What is expected — Quote the data below in full, please, without altering anything.

Given data —

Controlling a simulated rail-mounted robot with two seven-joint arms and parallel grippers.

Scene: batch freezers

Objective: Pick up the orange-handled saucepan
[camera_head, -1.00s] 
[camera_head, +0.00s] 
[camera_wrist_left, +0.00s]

The output —
Controlling a simulated rail-mounted robot with two seven-joint arms and parallel grippers.

Scene: batch freezers

Objective: Pick up the orange-handled saucepan
[camera_head, -1.00s] 
[camera_head, +0.00s] 
[camera_wrist_left, +0.00s]

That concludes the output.